● THE DATA:
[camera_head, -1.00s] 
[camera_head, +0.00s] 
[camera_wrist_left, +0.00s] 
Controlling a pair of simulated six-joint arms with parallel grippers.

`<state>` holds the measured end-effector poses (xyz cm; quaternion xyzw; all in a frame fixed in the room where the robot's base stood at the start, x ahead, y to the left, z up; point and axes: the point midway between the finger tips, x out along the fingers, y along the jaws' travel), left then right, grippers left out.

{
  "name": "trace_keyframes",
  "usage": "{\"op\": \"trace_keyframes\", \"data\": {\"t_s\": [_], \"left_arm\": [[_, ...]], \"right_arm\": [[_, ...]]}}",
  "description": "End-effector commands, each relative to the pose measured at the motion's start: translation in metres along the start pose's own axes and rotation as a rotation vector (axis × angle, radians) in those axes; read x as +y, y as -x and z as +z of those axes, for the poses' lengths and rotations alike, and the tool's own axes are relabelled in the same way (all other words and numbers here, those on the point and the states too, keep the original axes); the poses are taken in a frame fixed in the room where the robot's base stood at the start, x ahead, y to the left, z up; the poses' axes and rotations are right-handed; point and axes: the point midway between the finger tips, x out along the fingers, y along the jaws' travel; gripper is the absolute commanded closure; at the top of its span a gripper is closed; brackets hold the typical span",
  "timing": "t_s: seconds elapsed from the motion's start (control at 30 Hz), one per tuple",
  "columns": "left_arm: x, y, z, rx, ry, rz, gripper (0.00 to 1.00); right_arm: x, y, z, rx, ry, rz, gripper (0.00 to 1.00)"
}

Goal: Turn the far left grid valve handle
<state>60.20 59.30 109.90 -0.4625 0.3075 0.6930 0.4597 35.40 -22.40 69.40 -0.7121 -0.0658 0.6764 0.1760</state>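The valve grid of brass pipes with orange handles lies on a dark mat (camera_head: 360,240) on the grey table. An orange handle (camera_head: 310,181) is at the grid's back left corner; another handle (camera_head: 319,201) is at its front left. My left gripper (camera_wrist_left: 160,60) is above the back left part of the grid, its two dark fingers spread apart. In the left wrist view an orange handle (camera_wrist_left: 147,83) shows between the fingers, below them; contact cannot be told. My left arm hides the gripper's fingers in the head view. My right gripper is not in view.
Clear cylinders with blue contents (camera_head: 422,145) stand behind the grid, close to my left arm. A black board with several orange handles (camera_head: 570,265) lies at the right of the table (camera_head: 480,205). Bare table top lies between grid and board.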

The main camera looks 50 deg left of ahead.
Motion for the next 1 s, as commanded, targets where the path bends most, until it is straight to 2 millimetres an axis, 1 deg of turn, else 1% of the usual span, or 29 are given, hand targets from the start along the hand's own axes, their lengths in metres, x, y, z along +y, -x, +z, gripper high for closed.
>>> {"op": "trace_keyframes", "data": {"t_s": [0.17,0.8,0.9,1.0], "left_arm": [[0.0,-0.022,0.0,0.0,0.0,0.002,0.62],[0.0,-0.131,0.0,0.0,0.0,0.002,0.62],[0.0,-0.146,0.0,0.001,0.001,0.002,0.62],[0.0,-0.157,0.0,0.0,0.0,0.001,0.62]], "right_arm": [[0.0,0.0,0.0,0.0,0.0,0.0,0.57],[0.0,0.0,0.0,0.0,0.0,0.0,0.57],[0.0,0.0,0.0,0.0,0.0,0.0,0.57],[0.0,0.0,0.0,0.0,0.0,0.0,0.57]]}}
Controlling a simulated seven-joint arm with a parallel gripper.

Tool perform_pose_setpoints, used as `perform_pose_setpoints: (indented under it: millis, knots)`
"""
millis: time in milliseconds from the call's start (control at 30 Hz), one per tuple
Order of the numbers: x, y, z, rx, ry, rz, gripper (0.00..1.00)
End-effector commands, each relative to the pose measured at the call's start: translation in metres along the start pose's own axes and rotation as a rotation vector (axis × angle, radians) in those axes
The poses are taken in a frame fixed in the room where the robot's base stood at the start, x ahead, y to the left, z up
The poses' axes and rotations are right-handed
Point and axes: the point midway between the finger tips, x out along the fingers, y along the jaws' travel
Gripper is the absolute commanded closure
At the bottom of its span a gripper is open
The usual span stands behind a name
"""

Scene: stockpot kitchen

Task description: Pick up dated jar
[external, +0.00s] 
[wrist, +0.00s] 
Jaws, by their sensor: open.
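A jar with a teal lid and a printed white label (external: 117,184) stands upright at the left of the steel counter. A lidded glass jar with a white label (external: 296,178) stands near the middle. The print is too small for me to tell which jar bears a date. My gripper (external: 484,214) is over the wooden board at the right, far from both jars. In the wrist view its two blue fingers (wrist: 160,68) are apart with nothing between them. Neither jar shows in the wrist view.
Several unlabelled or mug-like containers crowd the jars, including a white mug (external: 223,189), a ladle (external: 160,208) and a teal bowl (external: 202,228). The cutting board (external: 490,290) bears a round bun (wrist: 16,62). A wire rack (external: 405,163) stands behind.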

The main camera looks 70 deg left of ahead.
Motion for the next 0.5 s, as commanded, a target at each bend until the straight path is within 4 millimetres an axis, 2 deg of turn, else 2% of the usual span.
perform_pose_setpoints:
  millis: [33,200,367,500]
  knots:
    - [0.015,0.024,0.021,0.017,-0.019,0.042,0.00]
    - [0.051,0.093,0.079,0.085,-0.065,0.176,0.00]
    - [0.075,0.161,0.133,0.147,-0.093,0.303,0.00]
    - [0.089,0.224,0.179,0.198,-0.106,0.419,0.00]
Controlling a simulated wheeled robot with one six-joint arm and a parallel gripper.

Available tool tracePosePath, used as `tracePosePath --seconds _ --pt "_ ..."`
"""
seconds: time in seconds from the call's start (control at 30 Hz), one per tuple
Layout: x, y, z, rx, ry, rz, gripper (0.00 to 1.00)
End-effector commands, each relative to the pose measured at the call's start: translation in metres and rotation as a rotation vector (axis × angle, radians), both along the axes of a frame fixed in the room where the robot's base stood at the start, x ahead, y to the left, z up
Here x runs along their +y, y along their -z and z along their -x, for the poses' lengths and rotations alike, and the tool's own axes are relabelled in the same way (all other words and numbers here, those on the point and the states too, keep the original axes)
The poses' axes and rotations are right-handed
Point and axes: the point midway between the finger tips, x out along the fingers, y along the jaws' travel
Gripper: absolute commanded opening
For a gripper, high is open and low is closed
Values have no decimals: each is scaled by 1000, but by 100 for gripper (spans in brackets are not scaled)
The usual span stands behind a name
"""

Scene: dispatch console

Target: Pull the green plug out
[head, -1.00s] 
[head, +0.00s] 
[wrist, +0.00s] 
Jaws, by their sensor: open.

● EXERCISE INSTRUCTIONS: Determine how many lines in the listing above hold the word "used", answering with the number only.

● SOLUTION BELOW: 2